■ Written request
Retype the whole listing verbatim and keep the pictures out of it.

Extracted data entries
═══
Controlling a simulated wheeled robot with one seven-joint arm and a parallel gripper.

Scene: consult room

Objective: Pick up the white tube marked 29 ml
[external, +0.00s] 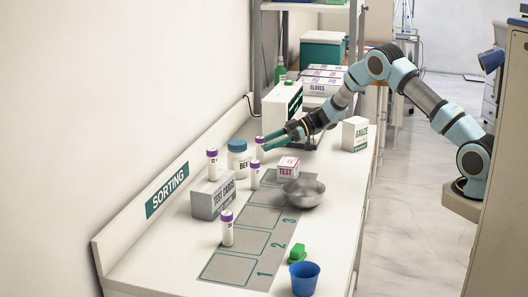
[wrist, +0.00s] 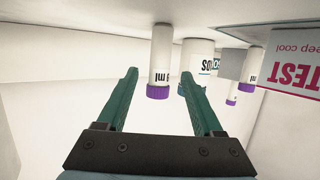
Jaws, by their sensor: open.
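Several white tubes with purple caps stand on the counter, and I cannot read 29 ml on any of them. One tube (external: 260,153) is right at my gripper (external: 268,143); the others are a tube by the test box (external: 254,180), a tube at the test cards box (external: 212,168) and a front tube (external: 227,234). In the wrist view, which looks upside down, my gripper (wrist: 157,82) is open and empty. The nearest tube (wrist: 161,55) shows beyond and between the fingertips, with "ml" partly readable and its number turned away.
A white bottle with a blue cap (external: 238,164) stands just left of the gripper. A red and white TEST box (external: 287,169), a metal bowl (external: 304,194), a GAUZE box (external: 355,136) and a blue cup (external: 304,280) are also on the counter. The wall borders its left side.

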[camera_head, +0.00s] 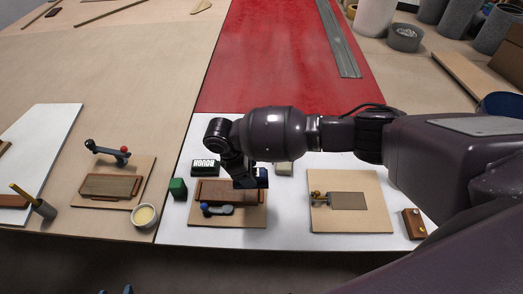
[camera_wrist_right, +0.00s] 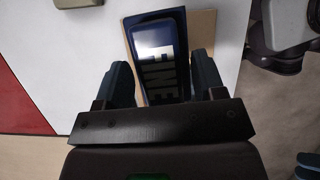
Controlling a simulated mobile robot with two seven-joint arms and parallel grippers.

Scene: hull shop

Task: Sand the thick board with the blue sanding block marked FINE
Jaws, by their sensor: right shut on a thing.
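My right gripper (camera_head: 250,180) is shut on the blue sanding block (camera_head: 263,177). In the right wrist view the block (camera_wrist_right: 157,48) lies between the fingers of the gripper (camera_wrist_right: 165,85), and its white lettering, partly covered, reads as FINE. The block is over the right end of a brown board (camera_head: 222,191), which sits on a wooden base with a blue-knobbed clamp (camera_head: 215,209). I cannot tell whether block and board touch. Only the tips of my left gripper (camera_head: 115,291) show at the bottom edge, apart, with nothing seen between them.
A block marked ROUGH (camera_head: 205,167), a green block (camera_head: 178,188) and a pale block (camera_head: 284,168) stand around the base. A second clamped board (camera_head: 108,186) and a small bowl (camera_head: 145,216) are left. A metal plate (camera_head: 348,201) and a brown block (camera_head: 414,223) are right.

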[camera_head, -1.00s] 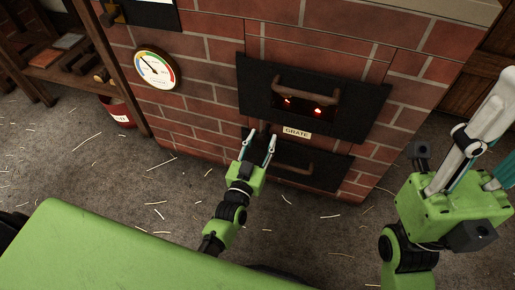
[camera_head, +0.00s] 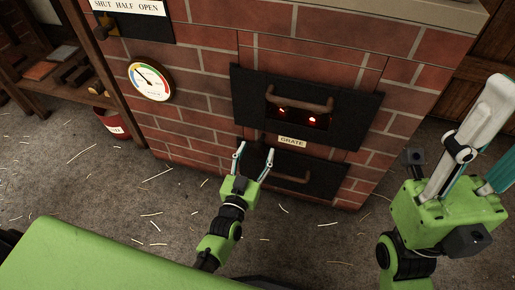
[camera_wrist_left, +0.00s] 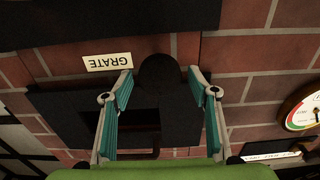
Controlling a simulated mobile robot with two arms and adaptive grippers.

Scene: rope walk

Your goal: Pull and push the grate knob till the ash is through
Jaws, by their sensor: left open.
═══
■ Final answer
Controlling a simulated wheeled robot with one seven-joint arm and a parallel gripper.

Scene: consult room

Objective: Pick up the white tube marked 29 ml
[external, +0.00s] 
[wrist, +0.00s] 
Jaws, by their sensor: open.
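Several white tubes with purple caps stand on the counter, and I cannot read 29 ml on any of them. One tube (external: 260,153) is right at my gripper (external: 268,143); the others are a tube by the test box (external: 254,180), a tube at the test cards box (external: 212,168) and a front tube (external: 227,234). In the wrist view, which looks upside down, my gripper (wrist: 157,82) is open and empty. The nearest tube (wrist: 161,55) shows beyond and between the fingertips, with "ml" partly readable and its number turned away.
A white bottle with a blue cap (external: 238,164) stands just left of the gripper. A red and white TEST box (external: 287,169), a metal bowl (external: 304,194), a GAUZE box (external: 355,136) and a blue cup (external: 304,280) are also on the counter. The wall borders its left side.

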[camera_head, +0.00s] 
[camera_wrist_right, +0.00s] 
Controlling a simulated mobile robot with two seven-joint arms and parallel grippers.

Scene: hull shop

Task: Sand the thick board with the blue sanding block marked FINE
Jaws, by their sensor: right shut on a thing.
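My right gripper (camera_head: 250,180) is shut on the blue sanding block (camera_head: 263,177). In the right wrist view the block (camera_wrist_right: 157,48) lies between the fingers of the gripper (camera_wrist_right: 165,85), and its white lettering, partly covered, reads as FINE. The block is over the right end of a brown board (camera_head: 222,191), which sits on a wooden base with a blue-knobbed clamp (camera_head: 215,209). I cannot tell whether block and board touch. Only the tips of my left gripper (camera_head: 115,291) show at the bottom edge, apart, with nothing seen between them.
A block marked ROUGH (camera_head: 205,167), a green block (camera_head: 178,188) and a pale block (camera_head: 284,168) stand around the base. A second clamped board (camera_head: 108,186) and a small bowl (camera_head: 145,216) are left. A metal plate (camera_head: 348,201) and a brown block (camera_head: 414,223) are right.

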[camera_head, -1.00s] 
[camera_head, +0.00s] 
[camera_wrist_left, +0.00s] 
Controlling a simulated mobile robot with two arms and adaptive grippers.

Scene: rope walk

Your goal: Pull and push the grate knob till the ash is through
Jaws, by their sensor: left open.

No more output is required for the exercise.